Model Complaint Handling Procedures – where are we now?
It is over three years since the Scottish Public Services Ombudsman (SPSO) set up the Complaints Standards Authority (CSA) to push forward reforms to the way in which the Scottish public services handle complaints.
There has been a lot of activity since then – but has there actually been much progress? We’ve taken a look at the Registered Social Landlords sector to find out.
Complaints Handling Procedures
In 2010 the SPSO was given powers to improve the way in which public sector bodies in Scotland handle complaints; the idea being to create a simple, standardised procedure that each body would have to implement, which would then produce detailed; standardised data that would identify where improvements were needed.
It set up the CSA to push through the reforms and over the past few years the CSA has been working to develop model Complaints Handling Procedures (CHPs) for each particular sector. Four have now been published – for the Local Authority, Registered Social Landlords, Further and Higher Education and Scottish Government and Associated Public Authorities in Scotland sectors. Every public body within these sectors has been given the task of coming up with a compliant CHP based on the appropriate model provided.
Complaints handling reforms
While they can vary in specifics, each model CHP follows the same general approach. As the CSA explains on its website, this includes:
- "A shared definition of what is and what is not a complaint;
- A two stage process where complaints are resolved as close to the frontline as possible;
- Frontline resolution of complaints within five working days;
- An investigation stage of 20 working days, which provides the organisation’s final decision;
- Recording of all complaints; and
- Active learning from complaints through reporting and publicising complaints information."
Registered Social Landlords
One of the first sectors to go through the reform process was the Registered Social Landlords (RSLs) sector, with its model CHP being published on 18th April 2012. RSLs were required to have a compliant CHP in place byApril 2013 and the new approach should now be fully operational within the sector.

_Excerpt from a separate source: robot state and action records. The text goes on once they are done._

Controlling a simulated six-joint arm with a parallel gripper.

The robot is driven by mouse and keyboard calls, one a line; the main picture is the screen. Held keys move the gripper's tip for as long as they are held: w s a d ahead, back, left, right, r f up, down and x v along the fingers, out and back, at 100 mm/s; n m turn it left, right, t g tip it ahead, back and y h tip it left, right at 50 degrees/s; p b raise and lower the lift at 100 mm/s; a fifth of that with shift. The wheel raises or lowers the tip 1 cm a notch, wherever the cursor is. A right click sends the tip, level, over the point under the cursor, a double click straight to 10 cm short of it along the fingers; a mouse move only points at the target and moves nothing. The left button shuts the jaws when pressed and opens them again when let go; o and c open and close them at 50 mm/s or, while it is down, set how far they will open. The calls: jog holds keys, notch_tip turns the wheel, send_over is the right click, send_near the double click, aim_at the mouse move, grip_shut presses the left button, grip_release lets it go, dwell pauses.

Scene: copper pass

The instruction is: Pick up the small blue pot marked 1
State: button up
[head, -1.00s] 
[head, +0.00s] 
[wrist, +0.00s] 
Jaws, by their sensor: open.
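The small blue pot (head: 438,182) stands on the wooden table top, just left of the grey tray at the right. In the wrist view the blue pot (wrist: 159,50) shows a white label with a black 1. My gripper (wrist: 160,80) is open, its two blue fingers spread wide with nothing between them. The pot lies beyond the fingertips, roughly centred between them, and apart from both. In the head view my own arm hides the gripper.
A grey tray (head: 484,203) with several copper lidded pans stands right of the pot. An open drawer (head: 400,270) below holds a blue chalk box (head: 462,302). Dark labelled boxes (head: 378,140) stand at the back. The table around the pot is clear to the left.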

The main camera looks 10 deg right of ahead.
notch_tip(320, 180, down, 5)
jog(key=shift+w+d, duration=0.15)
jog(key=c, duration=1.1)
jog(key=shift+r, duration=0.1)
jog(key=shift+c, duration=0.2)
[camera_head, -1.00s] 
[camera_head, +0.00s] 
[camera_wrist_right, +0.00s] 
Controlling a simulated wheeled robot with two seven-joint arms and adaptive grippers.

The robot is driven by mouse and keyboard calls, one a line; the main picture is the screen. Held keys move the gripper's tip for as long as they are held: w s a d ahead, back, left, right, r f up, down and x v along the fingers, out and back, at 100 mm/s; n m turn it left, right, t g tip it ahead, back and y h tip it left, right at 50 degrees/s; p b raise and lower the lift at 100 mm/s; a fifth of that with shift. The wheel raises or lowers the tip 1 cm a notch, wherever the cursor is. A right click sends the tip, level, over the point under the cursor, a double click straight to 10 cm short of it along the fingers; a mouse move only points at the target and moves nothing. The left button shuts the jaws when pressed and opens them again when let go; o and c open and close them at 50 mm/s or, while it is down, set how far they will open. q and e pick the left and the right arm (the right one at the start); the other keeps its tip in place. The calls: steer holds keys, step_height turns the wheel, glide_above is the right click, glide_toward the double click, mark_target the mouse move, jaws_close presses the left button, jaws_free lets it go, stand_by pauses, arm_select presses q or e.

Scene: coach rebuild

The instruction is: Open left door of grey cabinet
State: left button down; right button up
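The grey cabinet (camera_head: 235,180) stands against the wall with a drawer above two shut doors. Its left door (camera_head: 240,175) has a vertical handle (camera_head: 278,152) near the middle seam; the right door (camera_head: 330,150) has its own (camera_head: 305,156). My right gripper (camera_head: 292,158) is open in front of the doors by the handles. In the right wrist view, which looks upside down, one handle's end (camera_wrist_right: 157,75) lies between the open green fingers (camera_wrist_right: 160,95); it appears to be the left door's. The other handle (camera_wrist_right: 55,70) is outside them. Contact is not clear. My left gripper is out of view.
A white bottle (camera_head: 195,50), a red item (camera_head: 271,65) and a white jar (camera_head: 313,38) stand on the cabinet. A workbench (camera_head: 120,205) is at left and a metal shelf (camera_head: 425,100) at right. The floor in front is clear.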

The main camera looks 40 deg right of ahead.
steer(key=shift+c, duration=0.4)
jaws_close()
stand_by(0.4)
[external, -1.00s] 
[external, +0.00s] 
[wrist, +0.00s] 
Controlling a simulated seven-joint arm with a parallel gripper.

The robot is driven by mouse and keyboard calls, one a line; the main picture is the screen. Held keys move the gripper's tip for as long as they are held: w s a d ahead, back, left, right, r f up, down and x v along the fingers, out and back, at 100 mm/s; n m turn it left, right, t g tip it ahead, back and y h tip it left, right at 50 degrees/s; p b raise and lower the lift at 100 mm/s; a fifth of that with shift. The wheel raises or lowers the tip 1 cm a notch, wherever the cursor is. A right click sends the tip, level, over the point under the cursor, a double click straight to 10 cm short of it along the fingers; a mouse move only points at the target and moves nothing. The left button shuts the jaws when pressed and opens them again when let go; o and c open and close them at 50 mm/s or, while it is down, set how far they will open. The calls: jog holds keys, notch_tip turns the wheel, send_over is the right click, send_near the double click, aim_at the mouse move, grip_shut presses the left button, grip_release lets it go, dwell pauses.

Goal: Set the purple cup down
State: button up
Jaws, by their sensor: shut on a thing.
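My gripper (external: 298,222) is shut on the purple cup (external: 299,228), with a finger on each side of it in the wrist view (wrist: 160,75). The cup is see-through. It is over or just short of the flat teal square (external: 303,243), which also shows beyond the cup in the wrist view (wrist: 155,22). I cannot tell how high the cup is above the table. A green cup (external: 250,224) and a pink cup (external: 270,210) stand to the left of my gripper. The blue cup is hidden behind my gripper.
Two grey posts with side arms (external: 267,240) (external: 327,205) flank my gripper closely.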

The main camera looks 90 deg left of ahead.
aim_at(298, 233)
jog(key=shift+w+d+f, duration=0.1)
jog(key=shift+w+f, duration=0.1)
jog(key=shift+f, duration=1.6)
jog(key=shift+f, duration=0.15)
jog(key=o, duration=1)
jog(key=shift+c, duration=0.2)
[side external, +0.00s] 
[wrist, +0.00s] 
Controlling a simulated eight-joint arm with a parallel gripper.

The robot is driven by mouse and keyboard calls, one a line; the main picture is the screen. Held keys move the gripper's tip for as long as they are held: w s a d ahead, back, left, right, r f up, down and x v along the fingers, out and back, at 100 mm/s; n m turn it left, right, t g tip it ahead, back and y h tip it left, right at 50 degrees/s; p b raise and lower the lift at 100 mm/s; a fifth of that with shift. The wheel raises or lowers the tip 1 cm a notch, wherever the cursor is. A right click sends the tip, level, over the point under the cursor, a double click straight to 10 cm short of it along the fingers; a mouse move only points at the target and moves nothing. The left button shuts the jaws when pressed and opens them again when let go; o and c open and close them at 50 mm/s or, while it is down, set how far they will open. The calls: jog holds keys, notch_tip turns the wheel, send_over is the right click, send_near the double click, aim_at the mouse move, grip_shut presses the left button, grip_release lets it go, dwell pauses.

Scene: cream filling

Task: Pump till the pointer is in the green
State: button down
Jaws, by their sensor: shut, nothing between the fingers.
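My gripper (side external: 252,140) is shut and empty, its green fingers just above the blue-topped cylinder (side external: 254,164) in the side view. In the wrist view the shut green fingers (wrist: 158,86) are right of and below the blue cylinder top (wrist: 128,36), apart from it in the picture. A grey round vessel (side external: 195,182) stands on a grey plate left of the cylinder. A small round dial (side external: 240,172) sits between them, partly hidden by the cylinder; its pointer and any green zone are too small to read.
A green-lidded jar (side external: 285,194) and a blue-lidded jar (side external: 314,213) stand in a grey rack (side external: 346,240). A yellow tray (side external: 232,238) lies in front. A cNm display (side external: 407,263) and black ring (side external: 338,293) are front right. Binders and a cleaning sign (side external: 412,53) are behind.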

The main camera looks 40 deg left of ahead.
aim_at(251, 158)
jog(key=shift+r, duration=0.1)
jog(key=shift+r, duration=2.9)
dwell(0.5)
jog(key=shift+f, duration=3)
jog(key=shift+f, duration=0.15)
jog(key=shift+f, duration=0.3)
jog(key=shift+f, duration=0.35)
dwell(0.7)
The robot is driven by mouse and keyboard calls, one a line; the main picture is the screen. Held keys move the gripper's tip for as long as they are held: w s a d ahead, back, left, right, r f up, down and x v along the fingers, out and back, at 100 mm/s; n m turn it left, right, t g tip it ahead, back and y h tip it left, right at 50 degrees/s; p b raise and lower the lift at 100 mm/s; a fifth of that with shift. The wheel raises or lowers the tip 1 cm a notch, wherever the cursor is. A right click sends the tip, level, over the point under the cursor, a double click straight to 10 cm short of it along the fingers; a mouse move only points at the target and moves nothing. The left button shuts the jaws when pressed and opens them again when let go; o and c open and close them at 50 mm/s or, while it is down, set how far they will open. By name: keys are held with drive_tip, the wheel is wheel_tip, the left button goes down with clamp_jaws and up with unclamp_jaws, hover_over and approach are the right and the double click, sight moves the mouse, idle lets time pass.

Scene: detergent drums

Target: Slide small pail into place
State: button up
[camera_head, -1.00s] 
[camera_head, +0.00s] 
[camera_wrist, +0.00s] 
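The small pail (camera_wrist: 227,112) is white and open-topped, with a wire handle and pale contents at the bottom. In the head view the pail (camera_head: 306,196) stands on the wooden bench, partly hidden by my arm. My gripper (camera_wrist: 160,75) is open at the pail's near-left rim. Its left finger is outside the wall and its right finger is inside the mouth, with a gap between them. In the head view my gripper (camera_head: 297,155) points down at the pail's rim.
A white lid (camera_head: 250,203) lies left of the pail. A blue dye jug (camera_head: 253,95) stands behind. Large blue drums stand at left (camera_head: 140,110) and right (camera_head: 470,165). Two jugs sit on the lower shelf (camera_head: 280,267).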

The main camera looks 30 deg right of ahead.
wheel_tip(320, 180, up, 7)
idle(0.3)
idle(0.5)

RSLs have therefore moved onto the next stage, and are now focused on recording and reporting complaints as they come in and are processed. From this they will compile annual statistics on complaint numbers and the stage these are resolved at. These figures must then be forwarded to the Scottish Housing Regulator.
The data will ultimately allow RSLs to ensure that their complaint handling is of a consistently high quality, regardless of who takes the initial complaint and - most importantly - that lessons are learned from the complaints.
Is it working so far?
As a complaints management systems provider, we have been in touch with many RSLs and have first-hand knowledge of how the model CHP is being implemented within the sector.
We have found that awareness of the model CHP is high and that most organisations have put some sort of system in place - even if it is simply recording complaints in a spreadsheet or database. We can also see that many meetings and discussions on how best to implement the model CHP are taking place within the sector.
But with the SPSO keen to promote the concept of 'valuing complaints', we wonder if those RSLs who are reliant on basic recording systems are actually taking the right approach.
According to Lynne Campbell of Computer Applications Services, a complaints management system such as Workpro Essentials – one that has been pre-configured to reflect the two stage SPSO model CHP - would give RSLs the ability to do much more than simply record and report on complaints. For example:
- It would ensure compliance, through the provision of workflow to guide staff through the correct procedure each time;
- It would reduce search time, by storing everything to do with a complaint (all documentation, contacts, linked cases etc) on the one system, so there would be no need to search for complaint related information from various sources;
- It would ensure deadlines and performance targets are met, through its use of alerts and reminders;
- It would cut the cost of handling complaints, because the process is as smooth and streamlined as possible;
- It would enhance the organisation’s reputation, because customers would experience a consistent, high quality approach to their complaints and enquiries;
- It would improve staff morale, because they would feel more confident in what they are doing.
"The SPSO is putting a high value on valuing complaints, and is offering a number of e-learning and other training solutions to help get staff up to speed with good complaint handling," explained Lynne. "A complaints management system can only assist with this goal, making complaints handling more than a box ticking, reporting exercise and ensuring that organisations develop a culture of valuing complaints as a source of essential customer feedback."
So what happens now?
With the RSL CHP up and running, attention has now turned to the next sector on the CHP compliance timetable. This is the Scottish Government and Associated Public Authorities sector. Its model CHP was published in March 2013 and must be implemented by 31st March 2014.
It will be interesting to see if the sector generally follows the basic recording approach of some RSLs, or adopts a more integrated approach right from the start.